> **EXERCISE GOAL**
Retype, word for word, the line containing "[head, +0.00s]" and every line after it to the end. Skip pictures.

──────────

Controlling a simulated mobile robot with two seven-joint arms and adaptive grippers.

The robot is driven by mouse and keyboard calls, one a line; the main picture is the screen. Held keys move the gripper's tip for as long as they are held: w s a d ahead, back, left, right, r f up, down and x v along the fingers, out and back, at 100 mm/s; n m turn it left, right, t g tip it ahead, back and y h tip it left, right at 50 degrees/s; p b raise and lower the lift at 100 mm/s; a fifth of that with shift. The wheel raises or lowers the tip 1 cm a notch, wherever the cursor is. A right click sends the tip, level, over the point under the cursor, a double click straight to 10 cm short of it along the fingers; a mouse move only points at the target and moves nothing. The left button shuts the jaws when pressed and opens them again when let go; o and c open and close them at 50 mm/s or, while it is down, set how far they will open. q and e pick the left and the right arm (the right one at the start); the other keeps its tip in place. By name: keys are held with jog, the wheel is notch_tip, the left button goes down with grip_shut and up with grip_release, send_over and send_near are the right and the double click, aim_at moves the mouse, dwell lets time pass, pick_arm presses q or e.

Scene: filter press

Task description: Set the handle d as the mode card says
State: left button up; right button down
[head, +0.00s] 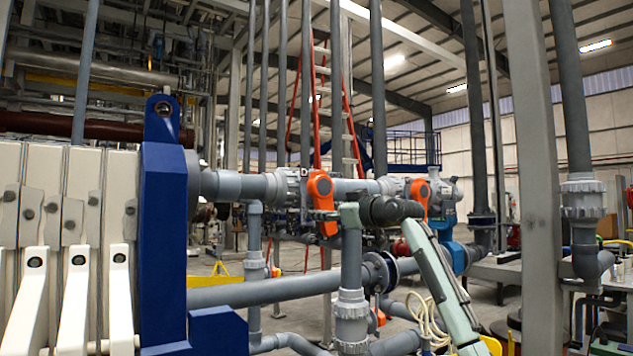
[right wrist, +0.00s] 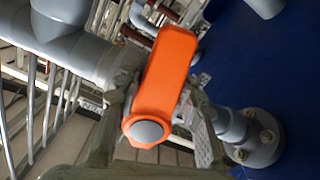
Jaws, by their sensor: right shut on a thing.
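An orange valve handle (head: 320,186), which I take to be handle d, sits on the grey horizontal pipe just right of the blue press end plate. It points down with a slight tilt. In the right wrist view the handle (right wrist: 162,75) fills the middle, with a grey round cap at its near end. My right gripper (head: 332,218) reaches it from the right, and its fingers (right wrist: 160,108) stand on both sides of the handle, shut on it. The exact finger contact is partly hidden. The mode card cannot be made out. My left gripper is not in view.
A second orange handle (head: 418,194) is on the same pipe line, behind my right arm. The blue end plate (head: 163,230) and white filter plates (head: 75,185) stand at the left. Grey pipes (head: 270,292) run below, and a grey column (head: 535,150) stands at the right.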

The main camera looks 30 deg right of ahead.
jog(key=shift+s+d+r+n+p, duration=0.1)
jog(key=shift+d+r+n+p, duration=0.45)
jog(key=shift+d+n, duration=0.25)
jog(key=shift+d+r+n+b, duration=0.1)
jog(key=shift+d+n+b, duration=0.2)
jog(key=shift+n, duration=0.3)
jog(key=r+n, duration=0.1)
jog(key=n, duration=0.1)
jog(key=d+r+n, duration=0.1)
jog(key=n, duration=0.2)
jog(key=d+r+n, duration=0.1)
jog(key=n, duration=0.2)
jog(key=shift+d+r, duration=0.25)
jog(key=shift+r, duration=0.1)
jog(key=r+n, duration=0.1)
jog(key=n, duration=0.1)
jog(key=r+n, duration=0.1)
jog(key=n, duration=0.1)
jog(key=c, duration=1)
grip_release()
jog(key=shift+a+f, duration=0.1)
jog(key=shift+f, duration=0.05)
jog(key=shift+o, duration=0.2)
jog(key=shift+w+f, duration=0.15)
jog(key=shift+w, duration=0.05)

──────────

> **ANSWER FOR THIS EXERCISE**
[head, +0.00s] 
[right wrist, +0.00s] 
Jaws, by their sensor: right shut on a thing.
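An orange valve handle (head: 320,186), which I take to be handle d, sits on the grey horizontal pipe just right of the blue press end plate. It points down with a slight tilt. In the right wrist view the handle (right wrist: 162,75) fills the middle, with a grey round cap at its near end. My right gripper (head: 332,218) reaches it from the right, and its fingers (right wrist: 160,108) stand on both sides of the handle, shut on it. The exact finger contact is partly hidden. The mode card cannot be made out. My left gripper is not in view.
A second orange handle (head: 418,194) is on the same pipe line, behind my right arm. The blue end plate (head: 163,230) and white filter plates (head: 75,185) stand at the left. Grey pipes (head: 270,292) run below, and a grey column (head: 535,150) stands at the right.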

The main camera looks 30 deg right of ahead.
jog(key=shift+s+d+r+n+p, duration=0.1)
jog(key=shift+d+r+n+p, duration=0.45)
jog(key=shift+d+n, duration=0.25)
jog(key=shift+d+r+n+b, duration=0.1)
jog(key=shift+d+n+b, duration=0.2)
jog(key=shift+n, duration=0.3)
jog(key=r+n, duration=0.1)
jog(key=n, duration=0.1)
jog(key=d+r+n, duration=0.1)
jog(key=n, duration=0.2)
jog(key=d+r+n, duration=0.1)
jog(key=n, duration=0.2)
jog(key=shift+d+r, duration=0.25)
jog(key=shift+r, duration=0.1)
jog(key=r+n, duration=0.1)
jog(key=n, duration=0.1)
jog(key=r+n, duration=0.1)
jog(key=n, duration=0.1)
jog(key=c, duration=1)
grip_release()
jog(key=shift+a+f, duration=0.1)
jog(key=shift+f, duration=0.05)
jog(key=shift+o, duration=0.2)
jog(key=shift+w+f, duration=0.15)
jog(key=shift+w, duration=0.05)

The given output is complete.